INSTRUCTIONS FOR THE TASK: Select and reproduce each line of the listing below that bears the string "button".

SOURCE DATA:
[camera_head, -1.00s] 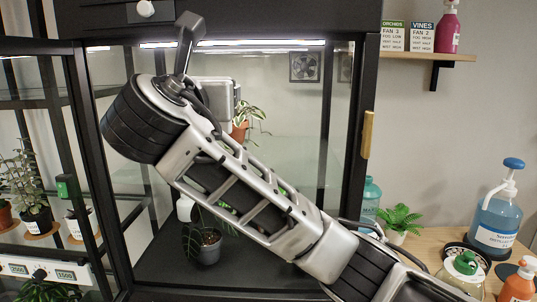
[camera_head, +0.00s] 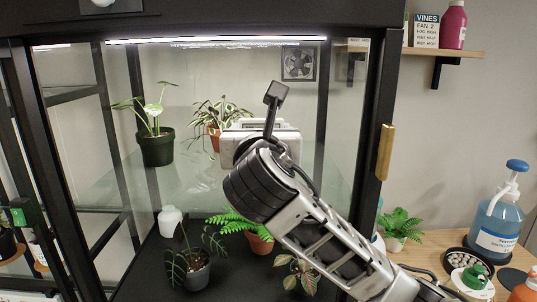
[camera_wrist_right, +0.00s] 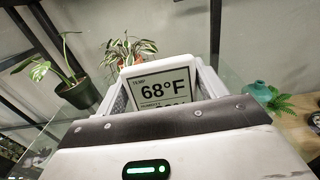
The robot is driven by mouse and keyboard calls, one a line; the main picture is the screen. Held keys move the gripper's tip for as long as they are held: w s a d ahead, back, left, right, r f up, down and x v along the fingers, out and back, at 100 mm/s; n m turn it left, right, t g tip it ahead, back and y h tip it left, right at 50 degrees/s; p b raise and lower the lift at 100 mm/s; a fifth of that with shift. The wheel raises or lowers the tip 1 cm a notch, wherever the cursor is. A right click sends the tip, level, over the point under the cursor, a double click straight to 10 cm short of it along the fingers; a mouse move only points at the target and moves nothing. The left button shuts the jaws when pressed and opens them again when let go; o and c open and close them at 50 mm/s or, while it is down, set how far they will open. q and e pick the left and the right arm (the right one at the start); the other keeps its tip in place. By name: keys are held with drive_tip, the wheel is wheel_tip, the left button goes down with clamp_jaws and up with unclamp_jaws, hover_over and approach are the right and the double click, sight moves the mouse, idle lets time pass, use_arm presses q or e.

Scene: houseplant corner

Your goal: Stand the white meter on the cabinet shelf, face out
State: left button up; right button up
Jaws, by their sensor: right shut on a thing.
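The white meter (camera_wrist_right: 166,88) shows in the right wrist view between the fingers of my right gripper (camera_wrist_right: 160,92). Its display reads 68°F and faces the wrist camera; the lower part is hidden by the gripper body. In the head view my right gripper (camera_head: 260,124) is inside the open cabinet, above the glass shelf (camera_head: 105,187), and I cannot clearly tell the meter from the hand there. The gripper is shut on the meter, which looks roughly upright. Whether its base touches the shelf is hidden. My left gripper is not in view.
On the shelf stand a dark-potted plant (camera_head: 156,148) at left and a terracotta-potted plant (camera_head: 214,136) behind the hand. Several plants and a white bottle (camera_head: 170,221) are on the cabinet floor below. The cabinet's right post (camera_head: 372,150) is close to my arm.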

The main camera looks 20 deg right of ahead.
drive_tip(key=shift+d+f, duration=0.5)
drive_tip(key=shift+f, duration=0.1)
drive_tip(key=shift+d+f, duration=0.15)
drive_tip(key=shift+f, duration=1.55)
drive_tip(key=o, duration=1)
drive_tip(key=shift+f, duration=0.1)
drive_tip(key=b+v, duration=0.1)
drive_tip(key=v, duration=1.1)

EXERCISE RESPONSE:
The robot is driven by mouse and keyboard calls, one a line; the main picture is the screen. Held keys move the gripper's tip for as long as they are held: w s a d ahead, back, left, right, r f up, down and x v along the fingers, out and back, at 100 mm/s; n m turn it left, right, t g tip it ahead, back and y h tip it left, right at 50 degrees/s; p b raise and lower the lift at 100 mm/s; a fifth of that with shift. The wheel raises or lowers the tip 1 cm a notch, wherever the cursor is. A right click sends the tip, level, over the point under the cursor, a double click straight to 10 cm short of it along the fingers; a mouse move only points at the target and moves nothing. The left button shuts the jaws when pressed and opens them again when let go; o and c open and close them at 50 mm/s or, while it is down, set how far they will open. q and e pick the left and the right arm (the right one at the start); the other keeps its tip in place. By name: keys are held with drive_tip, the wheel is wheel_tip, the left button goes down with clamp_jaws and up with unclamp_jaws, hover_over and approach are the right and the double click, sight moves the mouse, idle lets time pass, use_arm presses q or e.
State: left button up; right button up

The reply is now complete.